The court acknowledges that this is the quid pro quo ("something for something") required by law. So far, so good.
But then comes this:
Defendants, however, assert that the instruction was inadequate under McCormick. Defendants assert that the instruction failed to tell the jury that not only must they find that Siegelman and Scrushy agreed to a quid pro quo, the CON Board seat for the donation, but that this agreement had to be express. We disagree that McCormick requires such an instruction.
There's only one problem with the court's assertion that the Siegelman team argued that the agreement must be "express." It isn't true.
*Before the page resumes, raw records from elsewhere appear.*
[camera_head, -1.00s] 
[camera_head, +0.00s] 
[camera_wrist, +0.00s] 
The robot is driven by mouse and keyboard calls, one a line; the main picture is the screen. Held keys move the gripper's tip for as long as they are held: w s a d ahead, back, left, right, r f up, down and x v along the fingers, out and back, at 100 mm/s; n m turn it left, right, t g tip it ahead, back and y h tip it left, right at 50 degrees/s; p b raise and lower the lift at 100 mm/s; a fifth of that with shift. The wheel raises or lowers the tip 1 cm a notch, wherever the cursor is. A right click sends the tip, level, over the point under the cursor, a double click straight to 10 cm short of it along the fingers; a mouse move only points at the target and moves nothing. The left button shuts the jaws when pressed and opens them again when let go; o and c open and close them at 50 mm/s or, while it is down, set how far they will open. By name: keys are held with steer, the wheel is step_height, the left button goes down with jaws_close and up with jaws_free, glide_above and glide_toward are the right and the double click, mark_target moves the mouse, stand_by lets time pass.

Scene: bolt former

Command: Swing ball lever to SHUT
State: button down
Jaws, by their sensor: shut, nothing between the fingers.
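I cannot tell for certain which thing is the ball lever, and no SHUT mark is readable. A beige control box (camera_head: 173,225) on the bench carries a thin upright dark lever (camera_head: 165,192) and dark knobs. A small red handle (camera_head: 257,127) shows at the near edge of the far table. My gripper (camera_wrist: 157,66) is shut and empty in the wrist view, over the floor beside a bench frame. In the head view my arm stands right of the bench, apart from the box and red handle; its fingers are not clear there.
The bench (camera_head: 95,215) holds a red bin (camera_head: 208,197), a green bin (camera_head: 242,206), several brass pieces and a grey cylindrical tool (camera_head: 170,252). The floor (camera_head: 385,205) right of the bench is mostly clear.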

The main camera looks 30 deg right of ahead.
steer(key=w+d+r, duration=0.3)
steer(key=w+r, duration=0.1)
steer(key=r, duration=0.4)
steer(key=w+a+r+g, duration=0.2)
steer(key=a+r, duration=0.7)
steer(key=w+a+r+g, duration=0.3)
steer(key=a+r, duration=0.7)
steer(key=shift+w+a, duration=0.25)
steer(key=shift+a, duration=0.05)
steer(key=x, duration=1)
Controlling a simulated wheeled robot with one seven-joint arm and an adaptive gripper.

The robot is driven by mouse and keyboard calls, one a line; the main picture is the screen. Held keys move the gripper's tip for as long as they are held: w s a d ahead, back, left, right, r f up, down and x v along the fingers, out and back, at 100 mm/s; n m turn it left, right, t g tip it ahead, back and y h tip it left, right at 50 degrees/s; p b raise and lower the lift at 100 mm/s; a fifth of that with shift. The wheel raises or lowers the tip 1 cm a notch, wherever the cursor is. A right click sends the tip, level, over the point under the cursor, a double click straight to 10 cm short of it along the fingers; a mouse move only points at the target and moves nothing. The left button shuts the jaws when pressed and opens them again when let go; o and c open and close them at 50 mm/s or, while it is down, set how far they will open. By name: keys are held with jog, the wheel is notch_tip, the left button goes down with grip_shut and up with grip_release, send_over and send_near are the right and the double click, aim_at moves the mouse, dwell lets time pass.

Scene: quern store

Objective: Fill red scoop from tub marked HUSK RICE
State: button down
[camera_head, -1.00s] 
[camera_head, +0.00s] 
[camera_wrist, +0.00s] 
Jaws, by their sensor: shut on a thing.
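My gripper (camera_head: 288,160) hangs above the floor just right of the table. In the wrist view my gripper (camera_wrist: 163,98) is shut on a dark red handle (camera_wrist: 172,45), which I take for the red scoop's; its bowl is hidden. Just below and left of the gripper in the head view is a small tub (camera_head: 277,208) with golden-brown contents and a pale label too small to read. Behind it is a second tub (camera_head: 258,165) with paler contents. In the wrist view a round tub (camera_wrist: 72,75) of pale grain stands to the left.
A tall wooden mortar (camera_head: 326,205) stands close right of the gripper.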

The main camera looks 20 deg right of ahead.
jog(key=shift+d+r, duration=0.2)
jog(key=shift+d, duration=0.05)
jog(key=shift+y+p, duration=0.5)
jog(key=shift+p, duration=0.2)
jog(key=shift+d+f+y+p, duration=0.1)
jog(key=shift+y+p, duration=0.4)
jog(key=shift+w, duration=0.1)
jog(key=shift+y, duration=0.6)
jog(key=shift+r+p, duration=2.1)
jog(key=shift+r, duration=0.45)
By my unofficial count, the Siegelman appellate brief argues at least a dozen times that the agreement must be "explicit." Here is just one example:
To recognize the correctness of our argument on this point, it is useful to begin with McCormick v. U.S., 500 U.S. 257, 111 S.Ct. 1807 (1991). There, the Supreme Court read the extortion statute, 18 U.S.C. § 1951, in precisely the way that we are suggesting that the present statutes ought to be read as well. Recognizing that campaign contributions are a constant in the real life of politicians, the Court held that a link between such a contribution and an official act would constitute the crime of extortion only if there was an “explicit quid pro quo.” Id., 500 U.S. at 271 & n.9, 111 S.Ct. at 1815 & n.9 (formulating the question in that way); 500 U.S. at 273, 111 S.Ct. at 1816 (“only if the payments are made in return for an explicit promise or undertaking by the official to perform or not to perform an official act.”). The Court held that if the Congress wanted to criminalize conduct short of that, conduct that “in a very real sense is unavoidable so long as election campaigns are financed by private contributions or expenditures,” Congress would have to be explicit about it. 500 U.S. at 272-73, 111 S.Ct. at 1816.
Over and over, the Siegelman team makes the same argument, quoting directly from McCormick: The agreement must be "explicit."
By my count, the core portion of the Siegelman brief uses the word "express" twice. Once, it's a parenthetical, almost throwaway, use. Here it is:
The Court was thus speaking overtly in terms of explicit, express, promises and agreements.
On another occasion, the brief states that a prominent law dictionary says the two words are interchangeable. But never does the Siegelman brief argue that the agreement must be "express" instead of "explicit"--or even "express" in addition to "explicit."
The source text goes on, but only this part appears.